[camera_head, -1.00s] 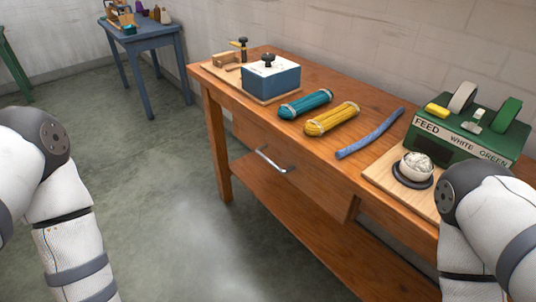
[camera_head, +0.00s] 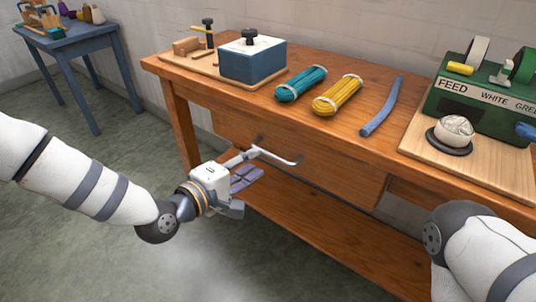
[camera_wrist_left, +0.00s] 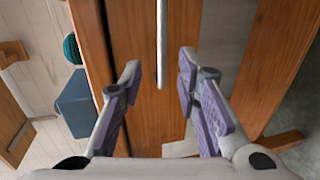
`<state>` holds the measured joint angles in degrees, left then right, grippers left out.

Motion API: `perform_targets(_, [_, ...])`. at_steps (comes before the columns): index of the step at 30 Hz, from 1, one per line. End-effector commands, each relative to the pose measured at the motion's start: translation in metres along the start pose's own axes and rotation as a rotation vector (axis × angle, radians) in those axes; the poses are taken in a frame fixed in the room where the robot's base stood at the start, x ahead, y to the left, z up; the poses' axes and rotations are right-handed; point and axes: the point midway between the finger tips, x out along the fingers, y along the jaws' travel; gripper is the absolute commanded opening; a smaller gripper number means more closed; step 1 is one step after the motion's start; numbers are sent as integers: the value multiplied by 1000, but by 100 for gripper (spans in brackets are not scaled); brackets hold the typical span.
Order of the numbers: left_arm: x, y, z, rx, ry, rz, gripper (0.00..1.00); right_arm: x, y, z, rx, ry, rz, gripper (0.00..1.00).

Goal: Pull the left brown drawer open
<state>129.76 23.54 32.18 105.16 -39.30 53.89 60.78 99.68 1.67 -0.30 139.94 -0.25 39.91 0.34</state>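The brown drawer (camera_head: 325,172) sits under the bench top, and its front looks flush with the bench. Its grey bar handle (camera_head: 280,158) stands out from the front. My left gripper (camera_head: 248,166) is at the handle's left part, in front of the drawer. In the left wrist view the left gripper (camera_wrist_left: 159,66) is open, with purple pads apart. The handle (camera_wrist_left: 162,40) runs upright in that picture, in line with the gap between the fingers. I cannot tell whether a finger touches it. Only my right arm shows at the lower right; its gripper is out of view.
On the bench top (camera_head: 225,97) lie a teal skein (camera_head: 301,83), a yellow skein (camera_head: 338,95) and a blue rod (camera_head: 382,106). A blue box (camera_head: 252,62) and a green machine (camera_head: 478,108) stand there. A lower shelf (camera_head: 335,235) runs below the drawer.

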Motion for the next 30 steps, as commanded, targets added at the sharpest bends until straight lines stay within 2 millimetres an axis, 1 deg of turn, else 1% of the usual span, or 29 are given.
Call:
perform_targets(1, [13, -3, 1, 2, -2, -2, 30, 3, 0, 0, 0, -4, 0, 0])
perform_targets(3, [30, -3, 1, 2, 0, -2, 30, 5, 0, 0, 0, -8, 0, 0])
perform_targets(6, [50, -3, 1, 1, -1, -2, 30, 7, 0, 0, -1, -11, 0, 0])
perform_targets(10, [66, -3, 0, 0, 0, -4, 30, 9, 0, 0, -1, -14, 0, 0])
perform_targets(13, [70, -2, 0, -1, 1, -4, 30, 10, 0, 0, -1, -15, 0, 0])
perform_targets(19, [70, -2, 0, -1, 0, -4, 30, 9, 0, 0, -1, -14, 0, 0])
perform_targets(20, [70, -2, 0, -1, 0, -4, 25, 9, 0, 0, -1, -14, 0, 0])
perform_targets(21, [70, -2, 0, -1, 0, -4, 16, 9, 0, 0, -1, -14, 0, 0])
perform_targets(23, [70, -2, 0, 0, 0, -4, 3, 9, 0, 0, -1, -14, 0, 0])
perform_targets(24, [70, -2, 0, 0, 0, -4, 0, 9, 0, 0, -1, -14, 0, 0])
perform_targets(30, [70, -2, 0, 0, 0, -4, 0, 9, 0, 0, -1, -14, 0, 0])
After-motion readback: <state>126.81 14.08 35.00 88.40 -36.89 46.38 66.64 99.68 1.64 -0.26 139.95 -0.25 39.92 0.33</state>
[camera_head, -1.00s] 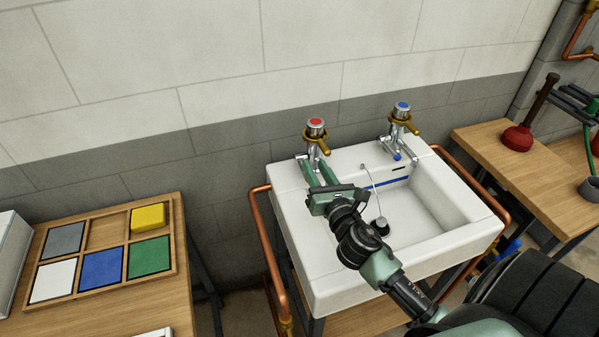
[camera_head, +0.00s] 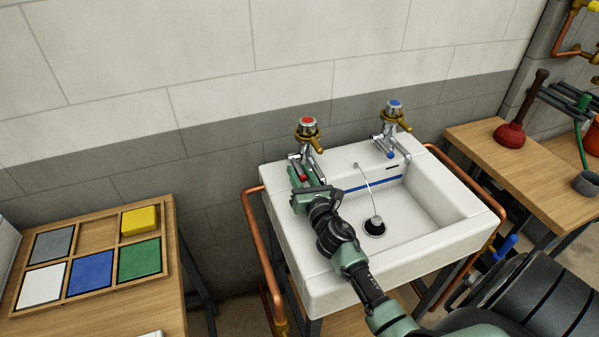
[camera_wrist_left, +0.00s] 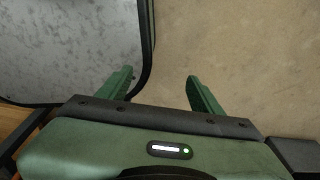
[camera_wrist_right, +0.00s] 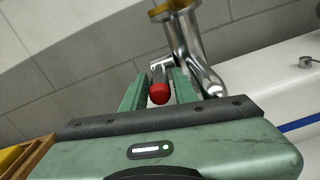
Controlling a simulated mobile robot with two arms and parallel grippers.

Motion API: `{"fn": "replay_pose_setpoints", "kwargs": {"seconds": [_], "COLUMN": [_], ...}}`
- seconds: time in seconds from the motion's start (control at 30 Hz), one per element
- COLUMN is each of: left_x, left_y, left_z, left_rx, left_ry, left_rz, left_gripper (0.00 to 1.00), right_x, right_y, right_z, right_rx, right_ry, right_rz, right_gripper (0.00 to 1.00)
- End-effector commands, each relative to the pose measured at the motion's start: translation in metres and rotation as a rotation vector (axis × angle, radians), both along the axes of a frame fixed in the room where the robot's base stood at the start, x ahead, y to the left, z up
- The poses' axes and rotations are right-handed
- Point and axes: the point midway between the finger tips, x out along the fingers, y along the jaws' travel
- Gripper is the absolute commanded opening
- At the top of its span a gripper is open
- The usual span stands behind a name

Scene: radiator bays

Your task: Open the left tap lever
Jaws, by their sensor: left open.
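The left tap (camera_head: 308,132), chrome with a red cap and a brass piece on top, stands at the sink's back left. A short chrome lever with a red ball end (camera_wrist_right: 159,93) sticks out from it toward the right wrist camera. My right gripper (camera_head: 304,170) is at this lever. In the right wrist view its fingers (camera_wrist_right: 158,82) are close together, one on each side of the lever behind the ball. They look closed on it. My left gripper (camera_wrist_left: 157,75) is open and empty, seen only in its own wrist view.
The white sink (camera_head: 420,250) has a right tap (camera_head: 392,125) with a blue cap and blue ball. Copper pipes (camera_head: 262,265) flank the sink. A sorting tray (camera_head: 168,285) lies on the left table. A plunger (camera_head: 510,134) stands on the right table. The basin is open.

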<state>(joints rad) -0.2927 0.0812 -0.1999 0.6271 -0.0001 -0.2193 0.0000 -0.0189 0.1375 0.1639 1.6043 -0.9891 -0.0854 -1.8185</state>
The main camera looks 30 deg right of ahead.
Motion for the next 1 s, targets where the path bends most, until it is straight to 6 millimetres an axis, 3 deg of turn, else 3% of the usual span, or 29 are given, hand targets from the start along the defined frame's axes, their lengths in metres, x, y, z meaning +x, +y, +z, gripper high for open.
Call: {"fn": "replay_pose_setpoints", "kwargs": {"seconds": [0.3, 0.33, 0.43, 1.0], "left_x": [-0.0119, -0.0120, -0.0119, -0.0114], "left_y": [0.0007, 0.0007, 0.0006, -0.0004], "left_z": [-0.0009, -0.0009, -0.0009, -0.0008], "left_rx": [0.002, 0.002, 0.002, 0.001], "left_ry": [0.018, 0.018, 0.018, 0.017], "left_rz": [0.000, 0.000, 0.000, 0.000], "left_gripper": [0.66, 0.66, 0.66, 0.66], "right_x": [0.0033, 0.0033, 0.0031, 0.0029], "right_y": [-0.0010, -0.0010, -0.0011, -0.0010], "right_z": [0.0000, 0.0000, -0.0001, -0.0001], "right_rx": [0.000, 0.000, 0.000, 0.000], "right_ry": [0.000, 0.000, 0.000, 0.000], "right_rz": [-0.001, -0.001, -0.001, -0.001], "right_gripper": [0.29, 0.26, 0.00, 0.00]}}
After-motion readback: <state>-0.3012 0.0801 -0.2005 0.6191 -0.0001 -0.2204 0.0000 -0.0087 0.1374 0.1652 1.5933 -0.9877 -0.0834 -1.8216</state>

### What is being asked
Give back exactly the lines running from the line that contains "- End-effector commands, each" through the line that contains "Your task: Open the left tap lever", and nothing outside them.

### Result
- End-effector commands, each relative to the pose measured at the motion's start: translation in metres and rotation as a rotation vector (axis × angle, radians), both along the axes of a frame fixed in the room where the robot's base stood at the start, x ahead, y to the left, z up
- The poses' axes and rotations are right-handed
- Point and axes: the point midway between the finger tips, x out along the fingers, y along the jaws' travel
- Gripper is the absolute commanded opening
- At the top of its span a gripper is open
- The usual span stands behind a name

Scene: radiator bays

Your task: Open the left tap lever

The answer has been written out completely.